SET EXERCISE >> Take every line from the listing below that includes "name" and copy it.

EXERCISE DATA >>
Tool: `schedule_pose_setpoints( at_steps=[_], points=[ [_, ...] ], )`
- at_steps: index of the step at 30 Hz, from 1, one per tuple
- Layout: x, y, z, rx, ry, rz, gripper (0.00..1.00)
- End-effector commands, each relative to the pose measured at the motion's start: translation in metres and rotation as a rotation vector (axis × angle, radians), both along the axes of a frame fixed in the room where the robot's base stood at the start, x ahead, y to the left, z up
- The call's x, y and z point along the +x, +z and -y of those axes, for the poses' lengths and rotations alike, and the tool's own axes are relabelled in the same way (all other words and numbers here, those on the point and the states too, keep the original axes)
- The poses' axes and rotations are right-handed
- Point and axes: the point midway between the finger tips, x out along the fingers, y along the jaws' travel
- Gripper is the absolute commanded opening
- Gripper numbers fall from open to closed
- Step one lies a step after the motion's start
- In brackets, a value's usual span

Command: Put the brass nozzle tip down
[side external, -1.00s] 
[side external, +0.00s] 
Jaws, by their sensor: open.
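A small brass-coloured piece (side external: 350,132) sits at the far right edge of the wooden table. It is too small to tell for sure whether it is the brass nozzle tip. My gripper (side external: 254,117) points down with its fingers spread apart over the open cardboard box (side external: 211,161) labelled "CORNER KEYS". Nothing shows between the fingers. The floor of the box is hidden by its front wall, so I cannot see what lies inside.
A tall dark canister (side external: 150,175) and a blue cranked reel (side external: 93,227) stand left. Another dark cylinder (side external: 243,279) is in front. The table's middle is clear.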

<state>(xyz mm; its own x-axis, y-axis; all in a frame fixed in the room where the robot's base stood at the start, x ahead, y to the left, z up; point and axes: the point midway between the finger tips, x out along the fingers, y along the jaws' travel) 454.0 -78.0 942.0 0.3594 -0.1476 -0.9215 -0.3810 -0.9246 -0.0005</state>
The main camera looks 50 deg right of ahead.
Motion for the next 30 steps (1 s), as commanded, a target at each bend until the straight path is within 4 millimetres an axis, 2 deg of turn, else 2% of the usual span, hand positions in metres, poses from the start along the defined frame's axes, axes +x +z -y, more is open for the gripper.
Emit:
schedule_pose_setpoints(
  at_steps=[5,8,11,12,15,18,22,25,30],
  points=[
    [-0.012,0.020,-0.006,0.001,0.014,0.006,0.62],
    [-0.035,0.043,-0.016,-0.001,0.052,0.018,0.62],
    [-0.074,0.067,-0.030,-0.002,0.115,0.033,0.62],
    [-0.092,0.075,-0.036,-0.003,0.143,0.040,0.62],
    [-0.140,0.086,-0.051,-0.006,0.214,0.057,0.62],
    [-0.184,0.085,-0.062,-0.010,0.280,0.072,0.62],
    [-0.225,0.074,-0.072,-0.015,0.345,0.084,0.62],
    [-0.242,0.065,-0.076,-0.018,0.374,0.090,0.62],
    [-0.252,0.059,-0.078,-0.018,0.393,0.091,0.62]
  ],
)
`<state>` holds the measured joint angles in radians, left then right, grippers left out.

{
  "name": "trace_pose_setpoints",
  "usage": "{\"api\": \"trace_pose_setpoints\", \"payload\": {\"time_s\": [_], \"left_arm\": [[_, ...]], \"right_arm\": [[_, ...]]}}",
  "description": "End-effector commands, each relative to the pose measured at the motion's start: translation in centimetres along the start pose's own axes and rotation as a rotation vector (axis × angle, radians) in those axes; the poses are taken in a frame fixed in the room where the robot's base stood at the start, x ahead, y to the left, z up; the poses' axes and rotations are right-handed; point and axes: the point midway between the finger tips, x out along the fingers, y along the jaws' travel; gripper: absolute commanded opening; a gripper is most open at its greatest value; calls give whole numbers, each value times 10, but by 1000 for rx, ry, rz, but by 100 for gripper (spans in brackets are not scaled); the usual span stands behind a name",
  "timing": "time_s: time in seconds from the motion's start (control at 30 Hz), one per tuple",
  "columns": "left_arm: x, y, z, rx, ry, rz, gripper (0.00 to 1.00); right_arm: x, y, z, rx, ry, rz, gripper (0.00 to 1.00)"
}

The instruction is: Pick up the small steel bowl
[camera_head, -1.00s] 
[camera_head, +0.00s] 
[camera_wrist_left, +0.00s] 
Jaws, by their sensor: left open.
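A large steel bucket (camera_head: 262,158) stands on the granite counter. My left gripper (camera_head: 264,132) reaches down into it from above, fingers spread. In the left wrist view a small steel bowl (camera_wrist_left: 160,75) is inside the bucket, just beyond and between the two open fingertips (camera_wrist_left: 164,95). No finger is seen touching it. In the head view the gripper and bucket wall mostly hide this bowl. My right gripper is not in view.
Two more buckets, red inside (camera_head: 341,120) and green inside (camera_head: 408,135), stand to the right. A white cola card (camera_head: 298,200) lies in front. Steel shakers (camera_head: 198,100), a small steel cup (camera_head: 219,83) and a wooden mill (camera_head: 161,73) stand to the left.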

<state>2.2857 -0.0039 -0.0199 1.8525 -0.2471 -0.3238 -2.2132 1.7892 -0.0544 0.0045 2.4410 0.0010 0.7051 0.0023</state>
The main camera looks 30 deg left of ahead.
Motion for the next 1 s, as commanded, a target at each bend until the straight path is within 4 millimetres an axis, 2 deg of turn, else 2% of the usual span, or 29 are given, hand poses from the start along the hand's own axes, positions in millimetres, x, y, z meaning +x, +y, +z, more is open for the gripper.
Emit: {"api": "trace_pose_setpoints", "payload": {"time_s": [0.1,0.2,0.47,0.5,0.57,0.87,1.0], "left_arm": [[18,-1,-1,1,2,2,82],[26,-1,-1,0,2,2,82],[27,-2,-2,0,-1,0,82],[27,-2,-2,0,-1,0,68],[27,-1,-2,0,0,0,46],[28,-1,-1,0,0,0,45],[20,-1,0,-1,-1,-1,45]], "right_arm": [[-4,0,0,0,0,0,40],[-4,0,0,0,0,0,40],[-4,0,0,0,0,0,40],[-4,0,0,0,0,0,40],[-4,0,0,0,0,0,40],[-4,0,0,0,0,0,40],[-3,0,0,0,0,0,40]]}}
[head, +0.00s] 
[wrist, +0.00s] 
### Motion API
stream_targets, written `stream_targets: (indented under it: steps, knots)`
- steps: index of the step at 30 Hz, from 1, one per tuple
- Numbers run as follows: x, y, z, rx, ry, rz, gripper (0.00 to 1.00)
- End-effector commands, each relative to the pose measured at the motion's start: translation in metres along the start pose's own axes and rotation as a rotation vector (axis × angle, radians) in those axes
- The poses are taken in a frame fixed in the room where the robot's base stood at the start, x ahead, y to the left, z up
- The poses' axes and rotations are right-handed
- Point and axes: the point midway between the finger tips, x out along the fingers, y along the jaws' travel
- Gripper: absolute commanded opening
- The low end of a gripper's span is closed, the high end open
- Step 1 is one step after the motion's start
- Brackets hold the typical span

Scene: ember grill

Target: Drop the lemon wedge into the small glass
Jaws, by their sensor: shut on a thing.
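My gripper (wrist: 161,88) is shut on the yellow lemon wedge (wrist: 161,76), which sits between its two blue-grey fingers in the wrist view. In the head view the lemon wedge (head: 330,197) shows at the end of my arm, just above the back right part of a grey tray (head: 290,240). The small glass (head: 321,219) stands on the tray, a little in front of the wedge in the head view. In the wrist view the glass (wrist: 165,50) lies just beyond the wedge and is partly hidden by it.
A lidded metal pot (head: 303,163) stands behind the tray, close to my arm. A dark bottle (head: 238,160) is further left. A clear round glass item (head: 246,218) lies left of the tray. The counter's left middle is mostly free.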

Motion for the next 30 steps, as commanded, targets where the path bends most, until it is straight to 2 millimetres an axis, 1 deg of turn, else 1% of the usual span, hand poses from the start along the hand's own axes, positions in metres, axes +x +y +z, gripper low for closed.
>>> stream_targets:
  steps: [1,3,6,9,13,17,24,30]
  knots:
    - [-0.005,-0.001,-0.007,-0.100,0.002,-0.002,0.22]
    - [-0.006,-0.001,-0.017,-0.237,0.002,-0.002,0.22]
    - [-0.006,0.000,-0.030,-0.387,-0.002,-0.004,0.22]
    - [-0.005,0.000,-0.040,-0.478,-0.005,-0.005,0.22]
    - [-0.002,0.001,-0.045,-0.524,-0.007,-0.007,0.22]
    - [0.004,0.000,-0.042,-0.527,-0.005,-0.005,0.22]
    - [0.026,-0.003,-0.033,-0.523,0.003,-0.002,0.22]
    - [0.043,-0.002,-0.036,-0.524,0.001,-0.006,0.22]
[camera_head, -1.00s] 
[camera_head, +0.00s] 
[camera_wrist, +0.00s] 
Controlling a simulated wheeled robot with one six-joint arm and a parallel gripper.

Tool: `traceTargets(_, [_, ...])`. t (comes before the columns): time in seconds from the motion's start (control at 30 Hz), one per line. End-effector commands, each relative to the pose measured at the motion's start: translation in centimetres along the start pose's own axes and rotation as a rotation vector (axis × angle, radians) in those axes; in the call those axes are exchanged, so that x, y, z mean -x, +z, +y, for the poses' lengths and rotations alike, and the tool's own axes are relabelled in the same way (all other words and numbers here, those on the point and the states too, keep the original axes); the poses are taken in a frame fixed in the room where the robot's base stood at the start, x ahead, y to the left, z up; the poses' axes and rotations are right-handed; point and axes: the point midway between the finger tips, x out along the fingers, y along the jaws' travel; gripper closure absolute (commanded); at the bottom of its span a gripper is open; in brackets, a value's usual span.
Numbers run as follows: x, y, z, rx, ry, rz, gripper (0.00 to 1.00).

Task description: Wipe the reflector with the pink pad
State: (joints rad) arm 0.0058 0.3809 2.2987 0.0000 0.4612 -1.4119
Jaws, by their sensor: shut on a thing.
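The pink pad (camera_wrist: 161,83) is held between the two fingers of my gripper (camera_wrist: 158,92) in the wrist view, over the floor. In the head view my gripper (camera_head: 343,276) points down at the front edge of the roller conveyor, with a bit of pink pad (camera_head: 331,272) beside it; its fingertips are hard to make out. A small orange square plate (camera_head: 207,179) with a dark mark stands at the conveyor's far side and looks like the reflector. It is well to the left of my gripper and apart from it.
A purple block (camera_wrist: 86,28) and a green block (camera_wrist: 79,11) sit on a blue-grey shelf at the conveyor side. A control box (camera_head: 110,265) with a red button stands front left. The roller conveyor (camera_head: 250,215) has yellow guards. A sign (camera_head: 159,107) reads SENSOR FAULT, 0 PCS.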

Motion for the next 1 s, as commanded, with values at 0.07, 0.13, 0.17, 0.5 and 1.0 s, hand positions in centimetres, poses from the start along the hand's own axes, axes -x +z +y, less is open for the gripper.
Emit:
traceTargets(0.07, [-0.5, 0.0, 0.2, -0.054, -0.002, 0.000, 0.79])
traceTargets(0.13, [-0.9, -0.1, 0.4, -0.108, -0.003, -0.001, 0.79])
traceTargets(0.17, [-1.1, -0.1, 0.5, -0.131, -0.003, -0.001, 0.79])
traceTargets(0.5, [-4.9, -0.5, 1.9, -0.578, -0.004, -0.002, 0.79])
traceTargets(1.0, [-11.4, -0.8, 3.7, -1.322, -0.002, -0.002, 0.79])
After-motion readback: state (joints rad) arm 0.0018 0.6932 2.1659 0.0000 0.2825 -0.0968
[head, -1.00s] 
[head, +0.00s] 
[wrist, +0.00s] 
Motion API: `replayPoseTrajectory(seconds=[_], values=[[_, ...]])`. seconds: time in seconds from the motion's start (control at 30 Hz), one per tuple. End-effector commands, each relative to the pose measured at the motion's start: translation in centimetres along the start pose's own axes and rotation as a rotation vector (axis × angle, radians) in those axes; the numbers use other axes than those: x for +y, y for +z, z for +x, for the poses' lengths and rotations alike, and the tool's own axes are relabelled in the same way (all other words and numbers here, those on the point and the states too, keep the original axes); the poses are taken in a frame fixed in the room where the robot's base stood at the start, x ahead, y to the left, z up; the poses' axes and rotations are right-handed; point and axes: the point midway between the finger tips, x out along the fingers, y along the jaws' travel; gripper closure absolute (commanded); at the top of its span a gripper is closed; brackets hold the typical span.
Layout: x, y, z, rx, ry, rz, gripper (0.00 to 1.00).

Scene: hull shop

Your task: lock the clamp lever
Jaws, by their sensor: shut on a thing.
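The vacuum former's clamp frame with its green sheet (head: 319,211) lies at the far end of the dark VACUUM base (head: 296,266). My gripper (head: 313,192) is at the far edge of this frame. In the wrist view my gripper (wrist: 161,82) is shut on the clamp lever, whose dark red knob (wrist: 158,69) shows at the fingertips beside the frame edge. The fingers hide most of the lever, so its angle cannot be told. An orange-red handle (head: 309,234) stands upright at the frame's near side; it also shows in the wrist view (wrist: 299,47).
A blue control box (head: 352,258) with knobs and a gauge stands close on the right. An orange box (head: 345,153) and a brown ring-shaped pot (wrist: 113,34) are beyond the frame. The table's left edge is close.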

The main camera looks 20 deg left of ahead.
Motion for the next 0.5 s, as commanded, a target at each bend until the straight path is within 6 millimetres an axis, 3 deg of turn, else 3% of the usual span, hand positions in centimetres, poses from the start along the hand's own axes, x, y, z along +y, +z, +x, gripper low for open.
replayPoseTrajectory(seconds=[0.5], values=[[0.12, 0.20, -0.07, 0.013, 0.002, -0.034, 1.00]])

REPLY >>
  "name": "trace_pose_setpoints",
  "description": "End-effector commands, each relative to the pose measured at the motion's start: translation in centimetres along the start pose's own axes and rotation as a rotation vector (axis × angle, radians) in those axes; the poses are taken in a frame fixed in the room where the robot's base stood at the start, x ahead, y to the left, z up; the poses' axes and rotations are right-handed; point and axes: the point midway between the finger tips, x out along the fingers, y along the jaws' travel; gripper: absolute commanded opening; a gripper is most open at its greatest value; calls give whole numbers, each value times 10, but by 1000 for rx, ry, rz, but by 100 for gripper (spans in brackets are not scaled); the usual span stands behind a name",

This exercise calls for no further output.